— RECORD LIST —
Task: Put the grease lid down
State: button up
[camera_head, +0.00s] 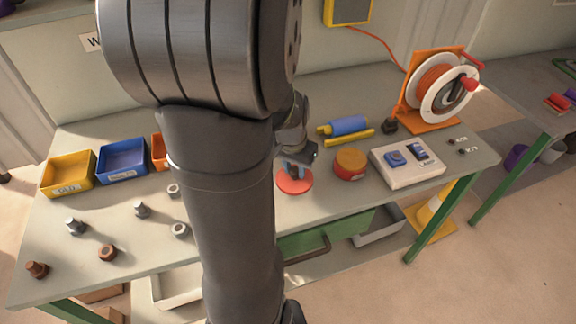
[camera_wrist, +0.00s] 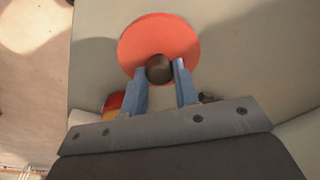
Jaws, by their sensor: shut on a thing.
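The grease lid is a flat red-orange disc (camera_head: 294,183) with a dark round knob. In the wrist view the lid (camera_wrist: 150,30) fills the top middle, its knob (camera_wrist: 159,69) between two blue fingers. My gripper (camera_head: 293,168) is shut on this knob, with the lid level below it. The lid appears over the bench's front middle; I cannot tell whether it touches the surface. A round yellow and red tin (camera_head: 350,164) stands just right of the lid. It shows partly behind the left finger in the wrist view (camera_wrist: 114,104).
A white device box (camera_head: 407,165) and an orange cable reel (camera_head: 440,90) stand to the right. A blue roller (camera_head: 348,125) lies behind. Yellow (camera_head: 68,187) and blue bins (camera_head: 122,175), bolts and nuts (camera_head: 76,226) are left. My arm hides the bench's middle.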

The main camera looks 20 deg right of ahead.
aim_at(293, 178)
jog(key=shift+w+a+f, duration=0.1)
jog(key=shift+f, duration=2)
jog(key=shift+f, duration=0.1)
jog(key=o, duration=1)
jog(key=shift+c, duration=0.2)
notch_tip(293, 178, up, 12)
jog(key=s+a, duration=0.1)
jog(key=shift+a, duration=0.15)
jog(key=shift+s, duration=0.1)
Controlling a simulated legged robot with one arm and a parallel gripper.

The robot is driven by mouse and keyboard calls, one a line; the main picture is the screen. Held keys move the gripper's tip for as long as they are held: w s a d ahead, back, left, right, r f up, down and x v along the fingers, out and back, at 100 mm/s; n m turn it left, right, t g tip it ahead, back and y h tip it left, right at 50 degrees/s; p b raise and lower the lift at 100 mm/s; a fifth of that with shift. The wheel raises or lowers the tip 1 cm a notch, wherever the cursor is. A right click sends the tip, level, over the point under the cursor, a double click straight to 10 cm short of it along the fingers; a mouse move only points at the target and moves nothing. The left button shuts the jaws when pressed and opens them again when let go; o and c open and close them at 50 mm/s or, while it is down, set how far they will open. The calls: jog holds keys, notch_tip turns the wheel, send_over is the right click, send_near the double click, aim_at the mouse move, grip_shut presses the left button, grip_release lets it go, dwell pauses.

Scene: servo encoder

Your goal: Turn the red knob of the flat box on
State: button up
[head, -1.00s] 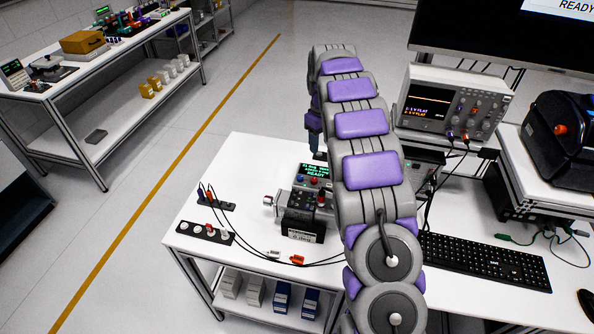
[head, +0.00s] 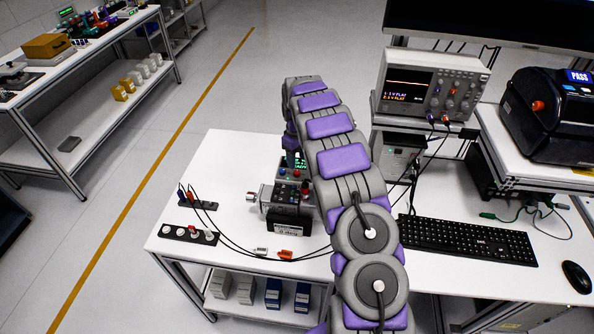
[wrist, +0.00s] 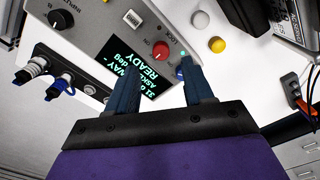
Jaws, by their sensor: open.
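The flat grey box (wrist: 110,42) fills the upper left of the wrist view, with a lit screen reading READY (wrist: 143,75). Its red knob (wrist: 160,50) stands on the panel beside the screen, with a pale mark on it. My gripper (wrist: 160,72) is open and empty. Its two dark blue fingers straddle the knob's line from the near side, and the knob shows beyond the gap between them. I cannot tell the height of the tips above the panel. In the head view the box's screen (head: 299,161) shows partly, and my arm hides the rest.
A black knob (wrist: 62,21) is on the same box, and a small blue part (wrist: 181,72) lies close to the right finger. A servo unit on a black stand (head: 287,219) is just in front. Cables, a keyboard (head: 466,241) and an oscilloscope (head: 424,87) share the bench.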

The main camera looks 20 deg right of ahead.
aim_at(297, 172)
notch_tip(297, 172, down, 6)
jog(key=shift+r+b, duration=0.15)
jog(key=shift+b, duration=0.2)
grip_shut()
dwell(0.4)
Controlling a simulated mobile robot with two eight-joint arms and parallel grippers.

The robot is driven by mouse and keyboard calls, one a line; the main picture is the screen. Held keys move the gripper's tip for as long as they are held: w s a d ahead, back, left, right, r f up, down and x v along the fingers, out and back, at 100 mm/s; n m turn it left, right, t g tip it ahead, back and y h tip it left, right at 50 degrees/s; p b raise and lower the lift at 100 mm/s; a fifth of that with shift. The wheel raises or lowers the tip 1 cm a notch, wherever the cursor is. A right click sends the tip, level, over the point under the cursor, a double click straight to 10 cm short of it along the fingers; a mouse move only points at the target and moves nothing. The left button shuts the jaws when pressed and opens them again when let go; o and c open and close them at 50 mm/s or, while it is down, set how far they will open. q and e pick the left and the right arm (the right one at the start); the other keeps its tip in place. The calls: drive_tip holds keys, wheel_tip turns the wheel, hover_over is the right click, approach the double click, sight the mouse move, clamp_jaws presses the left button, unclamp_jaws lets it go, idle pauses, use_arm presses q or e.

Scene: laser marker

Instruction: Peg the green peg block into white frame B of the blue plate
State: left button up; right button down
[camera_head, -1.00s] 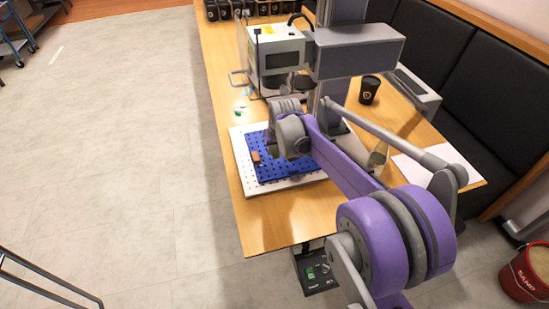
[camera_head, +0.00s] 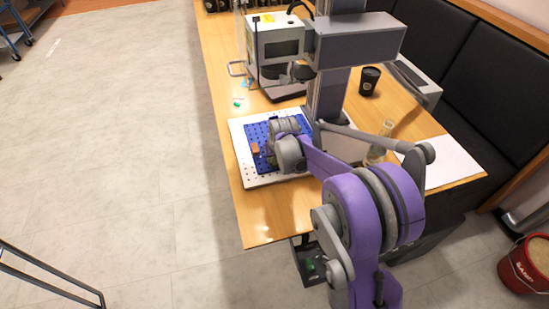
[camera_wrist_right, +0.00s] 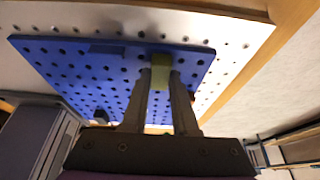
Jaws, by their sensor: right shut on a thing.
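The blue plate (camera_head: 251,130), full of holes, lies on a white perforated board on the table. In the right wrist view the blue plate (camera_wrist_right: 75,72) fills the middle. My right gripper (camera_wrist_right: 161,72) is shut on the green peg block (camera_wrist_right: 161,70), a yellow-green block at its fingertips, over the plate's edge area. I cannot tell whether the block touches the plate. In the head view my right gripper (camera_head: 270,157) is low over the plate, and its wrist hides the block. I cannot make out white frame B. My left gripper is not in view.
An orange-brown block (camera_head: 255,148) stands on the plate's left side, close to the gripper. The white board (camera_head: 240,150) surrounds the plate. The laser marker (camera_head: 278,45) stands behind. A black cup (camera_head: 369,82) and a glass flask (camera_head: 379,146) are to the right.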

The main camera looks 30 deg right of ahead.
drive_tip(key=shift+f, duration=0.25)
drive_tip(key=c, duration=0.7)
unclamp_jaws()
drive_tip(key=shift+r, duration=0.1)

— STATED TASK —
Take the records from their first line through the line containing "[camera_wrist, +0.00s]" and please return exactly those lines, both ends included, minus the pictures.

— OUTPUT —
Task: Put the grease lid down
State: button up
[camera_head, +0.00s] 
[camera_wrist, +0.00s] 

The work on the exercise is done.